We should note the other ways that "pig" is used in the book. The pig is the animal used to tell this Cherokee story, but pigs are also a part of Alice's upbringing and background. In fact, in the first chapter, Alice chases away her neighbor's pigs when they invade her yard. After a while, she decides to let them stay. If one thinks about pigs as being associated with the Cherokee Nation, then this scene parallels Taylor's attempt to chase Annawake out of her life. In the end, she finds herself conceding to the Cherokee way of life. Alice has spent her childhood on a hog farm, and she has a myriad of expressions that use the word "pig." The presence of "pig" in her past and in her speech suggests that she is in some way aligned with Cherokee life. "Heaven" also has a dual meaning in the book. The pigs go up to live in the sky—in heaven—and the Cherokee of the novel live in a place called "Heaven."
Annawake's twin brother symbolizes all the Cherokee children taken from the Nation. Annawake identifies the disappearance of their children as the modern day atrocity suffered by Cherokee people. Throughout history, white Americans marched the Cherokee into Oklahoma on the Trail of Tears, cheated them out of the land on the reservation, and sent them to prison-like boarding schools to learn Christianity and the ways of the white man. The novel unveils the social and political injustice still waged against Native Americans today. Gabriel is a tragic reminder that America still takes advantage of its native peoples.

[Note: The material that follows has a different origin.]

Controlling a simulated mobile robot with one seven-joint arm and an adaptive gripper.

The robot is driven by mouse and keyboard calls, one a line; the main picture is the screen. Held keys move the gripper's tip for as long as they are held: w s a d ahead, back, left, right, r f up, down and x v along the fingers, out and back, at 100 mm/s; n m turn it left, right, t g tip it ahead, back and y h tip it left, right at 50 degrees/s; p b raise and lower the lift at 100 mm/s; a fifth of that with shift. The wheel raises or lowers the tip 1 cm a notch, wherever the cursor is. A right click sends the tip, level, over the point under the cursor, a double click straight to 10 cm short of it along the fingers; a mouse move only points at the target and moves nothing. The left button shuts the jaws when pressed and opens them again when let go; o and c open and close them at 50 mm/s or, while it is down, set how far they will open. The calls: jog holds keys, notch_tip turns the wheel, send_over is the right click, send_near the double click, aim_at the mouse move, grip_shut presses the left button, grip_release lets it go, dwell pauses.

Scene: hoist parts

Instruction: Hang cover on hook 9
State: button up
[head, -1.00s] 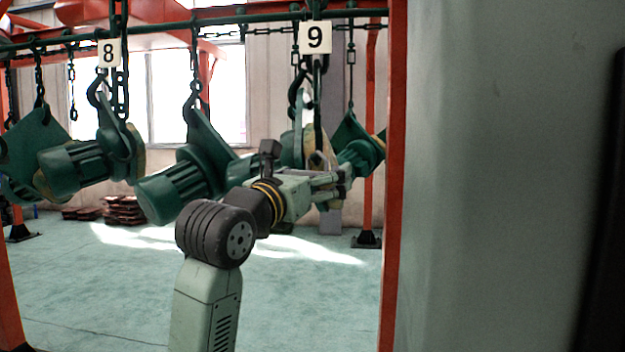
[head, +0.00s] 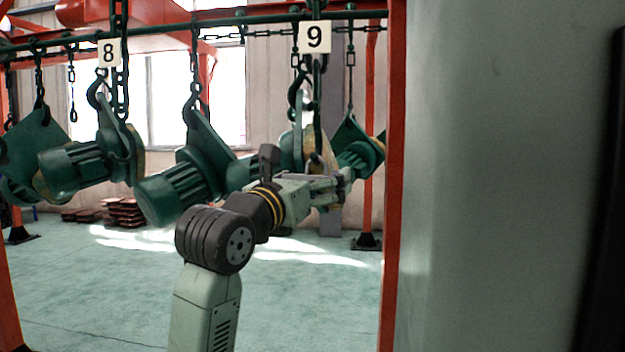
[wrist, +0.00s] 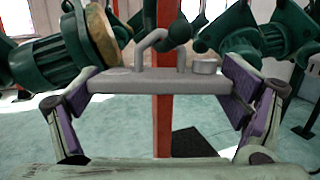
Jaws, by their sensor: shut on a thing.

The television symbolizes all that is bad about American capitalism. Cash explains T.V. as something that shows you what you want before you even knew you wanted it. Within the context of the novel, the promise of that materialistic gain never comes to fruition. Television is almost always related to marketing in the novel—it is always selling something, whether it be a product or a way of life. It is the T.V. that projects images of Indians that have nothing to do with reality. Harland is of course so enraptured in this world that he is convinced by the illusion. He does not see any reason to see things for himself when he can watch it on a screen. Alice feels lonely as the result of Harland's love affair with the T.V. It is of course not an accident that American capitalism and loneliness are both represented through this same object.